Derry Girls: adolescentes sendo adolescentes e diversão em tempos de cólera

Derry Girls” é uma série disponível na Netflix, criada por Lisa McGee. A história começa em 1992, numa cidade da Irlanda chamada Londoderry ou apenas Derry e mostra o cotidiano de um grupo de cinco adolescentes. A sinopse talvez não tenha chamado sua atenção no catálogo, nem deve ter sido indicada por amigos, mesmo considerando o interessante contexto da época, lembrado por muitos.

A história ocorre na época em que os protestantes, maioria da população e favoráveis à permanência do país como parte do Reino Unido, estavam em conflito com os católicos, que almejavam a reunificação com a República da Irlanda do Norte e tinham como braço armado o famoso IRA – Exército Republicano Irlandês.

Em episódios com cerca de vinte e cinco minutos é impossível não ter rompantes de gargalhadas com Erin (Saoirse-Monica Jackson), Michelle (Jamie Lee O’Donnell), Clare (Nicola Coughlan), Orla (Louisa Harland) e a quinta “Derry Girl” James (Dylan Llewellyn) que além de não ser de Derry é um garoto.

Derry Girls - 1ª temporada
Elenco principal de “Derry Girls”. (Imagem: reprodução)

Estudantes de um colégio de freiras, as garotas desafiam a instituição e os adultos de suas famílias em situações quase inacreditáveis, normalmente iniciadas por mentiras (que só aumentam) ou por pequenos atos inconsequentes. Tudo vai ganhando um corpo absolutamente hilário e elas acabam sempre juntas e, claro, de castigo. 
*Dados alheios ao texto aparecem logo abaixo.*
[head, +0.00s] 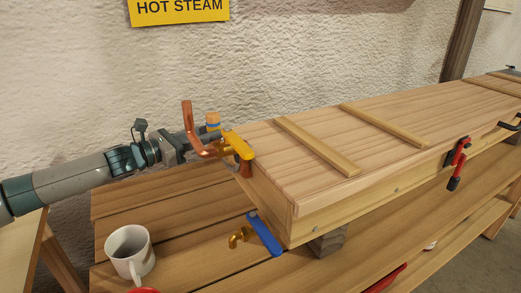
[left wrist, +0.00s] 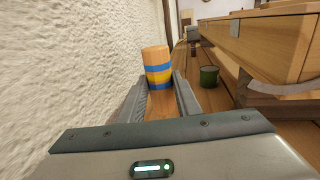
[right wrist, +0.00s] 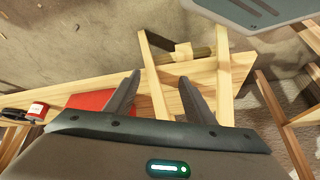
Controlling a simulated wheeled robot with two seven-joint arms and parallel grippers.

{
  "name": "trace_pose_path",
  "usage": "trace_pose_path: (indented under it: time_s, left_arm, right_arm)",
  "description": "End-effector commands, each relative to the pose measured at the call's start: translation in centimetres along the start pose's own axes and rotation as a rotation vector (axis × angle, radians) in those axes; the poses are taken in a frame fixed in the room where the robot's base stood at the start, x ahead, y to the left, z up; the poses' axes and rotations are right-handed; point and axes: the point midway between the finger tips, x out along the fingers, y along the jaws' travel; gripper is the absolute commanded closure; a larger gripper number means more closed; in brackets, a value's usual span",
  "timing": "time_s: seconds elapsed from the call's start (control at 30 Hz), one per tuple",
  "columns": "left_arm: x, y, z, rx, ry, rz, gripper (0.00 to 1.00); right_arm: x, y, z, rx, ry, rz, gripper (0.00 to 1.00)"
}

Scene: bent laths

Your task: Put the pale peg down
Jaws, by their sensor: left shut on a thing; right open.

Expressivas, exageradas, dramáticas e sagazes, são alguns adjetivos das adolescentes, mas cada uma tem seu tom e as diferenças são ressaltadas pelo roteiro com altas doses de ironia e ótimas interpretações. Vale conhecer uma a uma. Inclusive, abandona-se qualquer tentativa de indicar (ainda que brevemente) como elas são, o que roubaria as ótimas surpresas da trama. Porém, como boas adolescentes, nem tudo são flores. Elas se criticam, discutem, magoam umas às outras, se perdoam e seguem prontas para as próximas situações no estilo “Monty Phyton“.

Adultos? Não, obrigada.

No entanto, é possível que as personagens de “Derry Girls” tenham todas as características consideradas irritantes pelos adultos. Seria, contudo, injusto se limitar a isso.

Em meio à implicância que poderia surgir, se revela a beleza de se ver um indivíduo, ter desejos, inseguranças, rebeldia e lidar com todas as limitações sociais, dos pais, de comportamento, aquele quando eu sair de casa e os mil planos seguintes. Também é provável que alguns eventos sejam vistos como tolices, meras “confusões” de adolescentes“, mas que já foram muito importantes nesta complicada fase da vida, para quem está “apenas” crescendo.

série irlandesa
Cena de “Derry Girls”. (Imagem: reprodução)

A propósito, os adultos da série são os personagens mais desinteressante, quase entediantes, não fosse pela freira coordenadora da escola, a “Irmã Michael” (Siobhan McSweeney), que é uma mistura de pura impaciência com cinismo e, em alguns momentos, a Tia “Sarah” (Kathy Kiera Clarke), numa sucessão de divertidas vaidades e futilidades. Enquanto as frases da primeira soam como pensamentos que deveriam ficar guardados pelo bem do convívio social, as da tia facilmente passariam por piadas, ainda que ela fale a sério.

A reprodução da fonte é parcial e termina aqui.